The Rise and Fall of the Oxford School of Fantasy Lit

Much has changed in the fantasy genre in recent decades, but the word ‘fantasy’ still conjures images of dragons, castles, sword-wielding heroes and premodern wildernesses brimming with magic. Major media phenomena such as Harry Potter and Game of Thrones have helped to make medievalist fantasy mainstream, and if you look in the kids’ section of nearly any kind of store today you’ll see sanitised versions of the magical Middle Ages packaged for youth of every age. How did fantasy set in pseudo-medieval, roughly British worlds achieve such a cultural status? Ironically, the modern form of this wildly popular genre, so often associated with escapism and childishness, took root in one of the most elite spaces in the academic world.
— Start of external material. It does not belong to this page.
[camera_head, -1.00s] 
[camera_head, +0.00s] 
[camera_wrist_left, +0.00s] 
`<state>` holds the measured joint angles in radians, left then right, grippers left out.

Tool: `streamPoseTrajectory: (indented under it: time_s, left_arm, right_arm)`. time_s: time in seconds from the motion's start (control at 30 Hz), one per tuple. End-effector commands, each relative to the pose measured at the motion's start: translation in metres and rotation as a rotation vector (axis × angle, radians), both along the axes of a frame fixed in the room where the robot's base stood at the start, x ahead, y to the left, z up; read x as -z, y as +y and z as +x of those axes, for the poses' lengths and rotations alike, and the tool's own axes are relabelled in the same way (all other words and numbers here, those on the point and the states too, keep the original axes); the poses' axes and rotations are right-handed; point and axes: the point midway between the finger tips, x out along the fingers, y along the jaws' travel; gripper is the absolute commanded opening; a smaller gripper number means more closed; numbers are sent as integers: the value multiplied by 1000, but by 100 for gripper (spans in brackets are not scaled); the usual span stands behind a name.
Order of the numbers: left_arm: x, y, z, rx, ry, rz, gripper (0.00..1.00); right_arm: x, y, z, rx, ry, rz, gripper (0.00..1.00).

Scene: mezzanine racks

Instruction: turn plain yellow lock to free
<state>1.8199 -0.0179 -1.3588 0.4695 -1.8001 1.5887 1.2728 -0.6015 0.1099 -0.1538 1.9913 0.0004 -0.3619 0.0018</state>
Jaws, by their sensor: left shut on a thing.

The heart of fantasy literature grows out of the fiction and scholarly legacy of two University of Oxford medievalists: J R R Tolkien and C S Lewis. It is well known that Tolkien and Lewis were friends and colleagues who belonged to a writing group called the Inklings where they shared drafts of their poetry and fiction at Oxford. There they workshopped what would become Tolkien’s Middle-earth books, beginning with the children’s novel The Hobbit (1937), and followed in the 1950s with The Lord of the Rings and Lewis’s Chronicles of Narnia series, which was explicitly aimed at children. Tolkien’s influence on fantasy is so important that in the 1990s the American scholar Brian Attebery defined the genre ‘not by boundaries but by a centre’: Tolkien’s Middle-earth. ‘Tolkien’s form of fantasy, for readers in English, is our mental template’ for all fantasy, he suggests in Strategies of Fantasy (1992). Lewis’s books, meanwhile, are iconic as both children’s literature and fantasy. Their recurring plot structure of modern-day children slipping out of this world to save a magical, medieval otherworld has become one of the most common approaches to the genre, identified in Farah Mendlesohn’s taxonomy of fantasy as the ‘portal-quest’.

What is less known is that Tolkien and Lewis also designed and established the curriculum for Oxford’s developing English School, and through it educated a second generation of important children’s fantasy authors in their own intellectual image. Put in place in 1931, this curriculum focused on the medieval period to the near-exclusion of other eras; it guided students’ reading and examinations until 1970, and some aspects of it remain today. Though there has been relatively little attention paid to the connection until now, these activities – fantasy-writing, often for children, and curricular design in England’s oldest and most prestigious university – were intimately related. Tolkien and Lewis’s fiction regularly alludes to works in the syllabus that they created, and their Oxford-educated successors likewise draw upon these medieval sources when they set out to write their own children’s fantasy in later decades. In this way, Tolkien and Lewis were able to make a two-pronged attack, both within and outside the academy, on the disenchantment, relativism, ambiguity and progressivism that they saw and detested in 20th-century modernity.